'''

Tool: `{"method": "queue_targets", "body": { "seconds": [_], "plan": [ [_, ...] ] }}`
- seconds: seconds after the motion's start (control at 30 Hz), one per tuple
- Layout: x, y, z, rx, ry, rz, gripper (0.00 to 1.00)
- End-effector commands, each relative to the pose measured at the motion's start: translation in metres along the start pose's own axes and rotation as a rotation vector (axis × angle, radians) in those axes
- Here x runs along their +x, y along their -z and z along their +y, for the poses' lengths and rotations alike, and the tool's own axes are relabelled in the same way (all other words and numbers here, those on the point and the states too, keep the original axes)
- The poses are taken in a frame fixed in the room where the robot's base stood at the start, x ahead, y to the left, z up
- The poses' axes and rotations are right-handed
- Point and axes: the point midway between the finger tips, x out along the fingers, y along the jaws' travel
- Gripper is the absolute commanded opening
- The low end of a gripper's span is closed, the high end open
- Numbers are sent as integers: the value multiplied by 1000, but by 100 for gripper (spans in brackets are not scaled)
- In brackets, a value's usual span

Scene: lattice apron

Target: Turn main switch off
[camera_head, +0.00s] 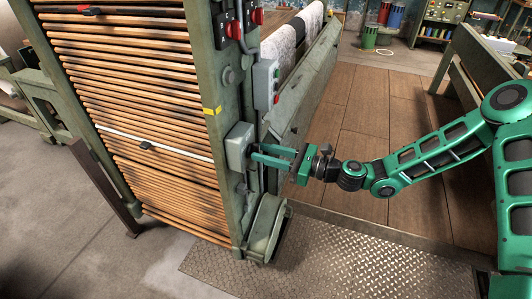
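A grey switch box (239,148) is mounted on the green machine post, low on its right side. It looks like the main switch, but I can read no label. Its handle and position are not visible; my gripper covers the box's right side. My green gripper (256,154) reaches in from the right, with its fingertips close against that side. The two fingers are apart, with a gap between them. I cannot tell whether they touch a handle.
A grey push-button box (266,84) hangs above, on the same post. Black switches with red knobs (233,29) sit higher up. Many wooden rods (130,90) fill the frame at left. A green foot housing (266,228) stands below my gripper. The wooden floor (370,110) behind is open.

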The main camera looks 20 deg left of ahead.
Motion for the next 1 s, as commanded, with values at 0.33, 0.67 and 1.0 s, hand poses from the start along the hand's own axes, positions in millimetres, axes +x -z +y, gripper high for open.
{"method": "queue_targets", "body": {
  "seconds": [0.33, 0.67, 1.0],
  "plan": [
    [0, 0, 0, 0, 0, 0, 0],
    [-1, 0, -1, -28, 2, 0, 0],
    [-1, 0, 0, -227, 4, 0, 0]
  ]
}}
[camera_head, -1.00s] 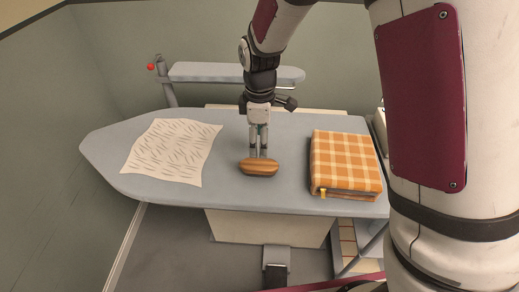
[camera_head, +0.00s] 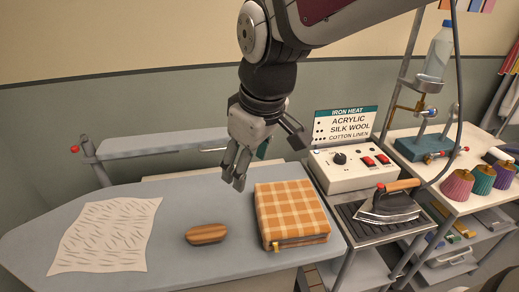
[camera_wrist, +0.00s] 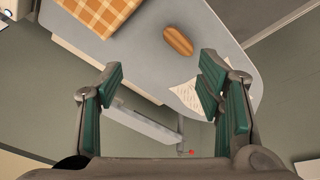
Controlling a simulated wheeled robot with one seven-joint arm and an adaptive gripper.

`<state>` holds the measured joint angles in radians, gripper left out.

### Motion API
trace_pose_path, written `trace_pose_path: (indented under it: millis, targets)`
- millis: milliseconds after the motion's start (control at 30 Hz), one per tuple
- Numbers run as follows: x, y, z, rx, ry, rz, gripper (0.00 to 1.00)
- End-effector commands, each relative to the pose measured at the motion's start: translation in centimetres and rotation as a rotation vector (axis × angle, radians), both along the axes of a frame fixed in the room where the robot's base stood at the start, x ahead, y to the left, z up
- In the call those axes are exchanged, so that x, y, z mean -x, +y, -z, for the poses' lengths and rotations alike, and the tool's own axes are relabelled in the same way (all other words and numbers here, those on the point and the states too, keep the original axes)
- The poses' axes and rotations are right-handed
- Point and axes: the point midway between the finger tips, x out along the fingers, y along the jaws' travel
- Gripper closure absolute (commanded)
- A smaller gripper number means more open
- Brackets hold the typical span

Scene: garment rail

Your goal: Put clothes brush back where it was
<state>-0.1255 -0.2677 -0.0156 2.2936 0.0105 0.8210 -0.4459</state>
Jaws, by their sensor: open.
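The clothes brush (camera_head: 206,233), a brown wooden oval, lies on the grey ironing board (camera_head: 180,269) between the sheet of paper and the checked cloth. It also shows in the wrist view (camera_wrist: 178,41), beyond the fingertips and apart from them. My gripper (camera_head: 237,184) is empty and raised above the board, behind and a little right of the brush. In the wrist view its two green-padded fingers (camera_wrist: 161,82) are spread wide with nothing between them.
An orange checked folded cloth (camera_head: 291,213) lies right of the brush, a patterned paper sheet (camera_head: 106,234) left. A small sleeve board (camera_head: 160,142) stands behind. At right are a control box (camera_head: 345,169), an iron (camera_head: 391,203) and thread cones (camera_head: 481,180).

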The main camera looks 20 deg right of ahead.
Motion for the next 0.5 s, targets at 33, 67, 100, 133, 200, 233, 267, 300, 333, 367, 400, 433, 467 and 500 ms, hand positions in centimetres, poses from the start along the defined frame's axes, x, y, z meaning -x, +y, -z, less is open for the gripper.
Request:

'''

■ Instruction ■
Copy exactly the line containing "Motion for the next 0.5" and every line after it, ending with the last line of the records above.

■ Written answer ■
Motion for the next 0.5 s, targets at 33, 67, 100, 133, 200, 233, 267, 300, 333, 367, 400, 433, 467 and 500 ms, hand positions in centimetres, poses from the start along the defined frame's axes, x, y, z meaning -x, +y, -z, less is open for the gripper.
Request:

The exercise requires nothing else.